This pan-seared chicken breast is seasoned and seared to perfection to get juicy chicken on the table in just 15 minutes.
There's not too many meals you can easily whip up in 15 minutes, right? We eat this chicken frequently (second to only the Zero Effs Chicken). These chicken breasts are lightly seasoned, so you can easily tailor to use for so many different things: soups, pasta, chicken salad, on top of a salad.
The Secret to Juicy Pan-Seared Chicken Breast
No one likes dry chicken. It's one of the grossest things around -- and hard to even chew. Yuck! So what's the secret to making sure your chicken breast doesn't dry out?
Three secrets to remember:
- Sear the chicken. You want to cook it on medium-high heat to ensure the chicken gets browned, not just for aesthetic appeal but for flavor, too.
- Don't overcook the chicken. Make sure you follow these easy directions to ensure your chicken doesn't dry out. 5-6 minutes per side.

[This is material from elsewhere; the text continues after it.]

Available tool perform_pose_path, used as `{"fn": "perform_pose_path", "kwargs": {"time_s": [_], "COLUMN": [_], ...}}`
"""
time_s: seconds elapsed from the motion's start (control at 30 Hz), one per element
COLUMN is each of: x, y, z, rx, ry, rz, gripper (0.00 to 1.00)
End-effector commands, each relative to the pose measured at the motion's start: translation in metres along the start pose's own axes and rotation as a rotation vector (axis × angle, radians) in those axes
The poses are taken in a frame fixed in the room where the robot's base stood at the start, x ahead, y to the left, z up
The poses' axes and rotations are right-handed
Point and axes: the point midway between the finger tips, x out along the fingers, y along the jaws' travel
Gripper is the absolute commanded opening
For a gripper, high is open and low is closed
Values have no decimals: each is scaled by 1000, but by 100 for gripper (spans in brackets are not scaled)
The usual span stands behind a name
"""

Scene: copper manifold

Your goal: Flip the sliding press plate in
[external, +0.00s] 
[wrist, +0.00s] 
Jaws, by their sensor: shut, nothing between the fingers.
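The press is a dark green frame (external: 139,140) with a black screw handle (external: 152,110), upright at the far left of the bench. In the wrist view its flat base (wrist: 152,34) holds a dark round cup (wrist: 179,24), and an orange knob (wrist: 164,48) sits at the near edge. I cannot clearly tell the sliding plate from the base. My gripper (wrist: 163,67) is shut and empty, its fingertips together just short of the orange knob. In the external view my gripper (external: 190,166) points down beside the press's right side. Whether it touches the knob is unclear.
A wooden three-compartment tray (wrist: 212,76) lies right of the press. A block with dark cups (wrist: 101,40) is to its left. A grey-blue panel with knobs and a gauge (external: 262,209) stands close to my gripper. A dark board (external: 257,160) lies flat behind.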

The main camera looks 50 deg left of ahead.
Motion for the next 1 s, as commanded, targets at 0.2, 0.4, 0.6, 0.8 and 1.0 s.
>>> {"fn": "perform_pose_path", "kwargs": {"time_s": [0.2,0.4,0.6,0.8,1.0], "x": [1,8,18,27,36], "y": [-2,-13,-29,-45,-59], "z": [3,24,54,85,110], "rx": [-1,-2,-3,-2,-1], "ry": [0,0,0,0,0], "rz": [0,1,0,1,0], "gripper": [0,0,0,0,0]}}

- Cover the chicken for the last couple minutes of cooking. This will help lock in some of the moisture.
Thin Chicken Breast Recipe
I find that most chicken breasts I come across at the grocery store aren't terribly large. If you do happen to get a chicken breast that's much thicker in parts than others, place the chicken between two sheets of plastic wrap and gently pound the chicken a few times until you get a uniform thickness. Starting with a thin chicken breast will help the chicken cook more evenly. I must admit that I very rarely find this necessary though.
How to Sear Chicken Breast
First, pat your chicken breasts with a paper towel to get rid of moisture before seasoning. This helps your chicken breast get a nice sear. Then season appropriately.
Next, heat up olive oil in a non-stick or cast iron skillet over medium-high heat. Don't touch the chicken even if you want to. Set a timer and just walk away (not too far...). DON'T TOUCH FOR 5 MINUTES. Don't think about laying a finger on it. You'll know it's ready when the chicken doesn't stick to the pan.
Finally, flip and sear the other side for another 5 minutes. Except this time, place a lid on the skillet for the last two minutes to seal in some of the moisture.
Cast Iron Skillet v. Non-Stick Skillet when Searing
Cast iron is my favorite skillet to use for searing meats. As cast iron withstands high heat -- much higher than a non-stick skillet. Even though you don't want your heat higher than medium-high, I find it creates a more uniform sear, too. Just know that these two pans heat up very differently.
A non-stick skillet will work well though -- just keep in mind that a non-stick skillet might not get as hot as a cast iron skillet, so you may need to cook for another minute or two.
How Long to Cook Chicken Breast on the Stove
You'll pan fry your chicken breasts for 5-6 minutes per side! No more, no less. When the time is up, you can always check the internal temperature of your chicken reaches 165˚F.
Sides that Are Great with Stove Top Chicken Breast Recipe
- Butternut Squash Mash (pictured)
- Signature Salad (pictured)
- Pomme Puree
- Superfoods Kale Salad (Chick-Fil-A copycat)
- Cumin Roasted Carrots
As always, if you make anything from the blog, be sure to let me know! I love hearing from you in the comments on this post below or find Worn Slap Out on Facebook, Instagram, or Pinterest!
Perfect Pan-Seared Chicken Breast
- 3 boneless skinless chicken breasts
- 3 Tablespoons olive oil
- ¼ teaspoon smoked paprika
- ¼ teaspoon garlic powder
- ¼ teaspoon onion powder
- ½ teaspoon salt
- ¼ teaspoon black pepper
- Pat chicken breasts dry with a paper towel. Mix all of the spices (smoked paprika, garlic powder, onion powder, salt and pepper) together in a small bowl. Drizzle on the tops of the chicken until the tops are well coated.
- Heat a cast iron or non-stick skillet with olive oil over medium to medium-high heat. When the pan is hot, add the chicken breast (I do 3 at a time max to not overcrowd the pan). Do not touch chicken for 5 minutes, alllowing the chicken to get a nice sear. When chicken easily comes off the pan and it's browned, you know it's ready to flip. Flip and cook for another 5 minutes but place the lid on the chicken for the last 2 of those minutes.
- Remove chicken from the pan, add more oil, and repeat if you have any remaining batches.
These were delicious! However I likely didn’t get my chicken thin enough (totally open to tips on how to do that) because it took me almost double the time to get the internal temp correct.